TASK TO CARRY OUT:
Copy the data that follows exactly. Include no pictures.

DATASET CONTENT:

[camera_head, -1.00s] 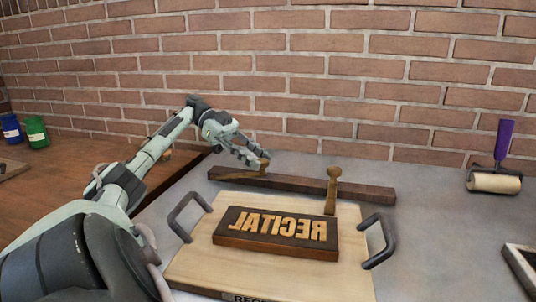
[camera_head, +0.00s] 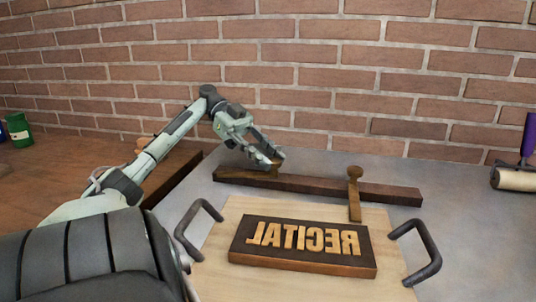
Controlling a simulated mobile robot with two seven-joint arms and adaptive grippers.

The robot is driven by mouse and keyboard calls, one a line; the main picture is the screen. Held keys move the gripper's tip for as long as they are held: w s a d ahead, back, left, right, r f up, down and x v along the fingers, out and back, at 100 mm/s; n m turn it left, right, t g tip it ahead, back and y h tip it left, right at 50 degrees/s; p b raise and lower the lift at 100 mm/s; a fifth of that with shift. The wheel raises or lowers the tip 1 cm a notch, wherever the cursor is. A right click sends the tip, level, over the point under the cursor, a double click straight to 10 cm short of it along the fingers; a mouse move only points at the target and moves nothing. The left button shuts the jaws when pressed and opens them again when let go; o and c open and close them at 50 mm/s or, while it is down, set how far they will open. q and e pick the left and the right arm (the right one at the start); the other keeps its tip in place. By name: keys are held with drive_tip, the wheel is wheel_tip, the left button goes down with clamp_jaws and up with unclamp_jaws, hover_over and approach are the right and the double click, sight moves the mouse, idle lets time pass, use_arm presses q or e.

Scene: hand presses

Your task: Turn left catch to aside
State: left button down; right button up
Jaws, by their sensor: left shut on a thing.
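The left catch (camera_head: 259,172) is a wooden piece on the dark wooden bar (camera_head: 320,187) behind the board. It lies roughly along the bar, its narrow end to the left. My left gripper (camera_head: 273,158) is shut on the left catch at its knob end; the fingers partly hide it. The right catch (camera_head: 354,190) has a round knob and points forward off the bar towards the board. My right gripper is not in view.
A pale board (camera_head: 213,221) with two dark handles carries a dark block (camera_head: 304,247) with raised mirrored letters. A roller (camera_head: 513,179) with a purple handle is at right. A green jar (camera_head: 19,130) stands far left. A brick wall closes the back.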

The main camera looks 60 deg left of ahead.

RESPONSE TO THIS EXERCISE:
[camera_head, -1.00s] 
[camera_head, +0.00s] 
Controlling a simulated mobile robot with two seven-joint arms and adaptive grippers.

The robot is driven by mouse and keyboard calls, one a line; the main picture is the screen. Held keys move the gripper's tip for as long as they are held: w s a d ahead, back, left, right, r f up, down and x v along the fingers, out and back, at 100 mm/s; n m turn it left, right, t g tip it ahead, back and y h tip it left, right at 50 degrees/s; p b raise and lower the lift at 100 mm/s; a fifth of that with shift. The wheel raises or lowers the tip 1 cm a notch, wherever the cursor is. A right click sends the tip, level, over the point under the cursor, a double click straight to 10 cm short of it along the fingers; a mouse move only points at the target and moves nothing. The left button shuts the jaws when pressed and opens them again when let go; o and c open and close them at 50 mm/s or, while it is down, set how far they will open. q and e pick the left and the right arm (the right one at the start); the other keeps its tip in place. By name: keys are held with drive_tip, the wheel is wheel_tip, the left button goes down with clamp_jaws and up with unclamp_jaws, hover_over and approach are the right and the double click, sight moves the mouse, idle lets time pass, use_arm presses q or e.

Scene: hand presses

Your task: Turn left catch to aside
State: left button down; right button up
Jaws, by their sensor: left shut on a thing.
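The left catch (camera_head: 259,172) is a wooden piece on the dark wooden bar (camera_head: 320,187) behind the board. It lies roughly along the bar, its narrow end to the left. My left gripper (camera_head: 273,158) is shut on the left catch at its knob end; the fingers partly hide it. The right catch (camera_head: 354,190) has a round knob and points forward off the bar towards the board. My right gripper is not in view.
A pale board (camera_head: 213,221) with two dark handles carries a dark block (camera_head: 304,247) with raised mirrored letters. A roller (camera_head: 513,179) with a purple handle is at right. A green jar (camera_head: 19,130) stands far left. A brick wall closes the back.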

The main camera looks 60 deg left of ahead.

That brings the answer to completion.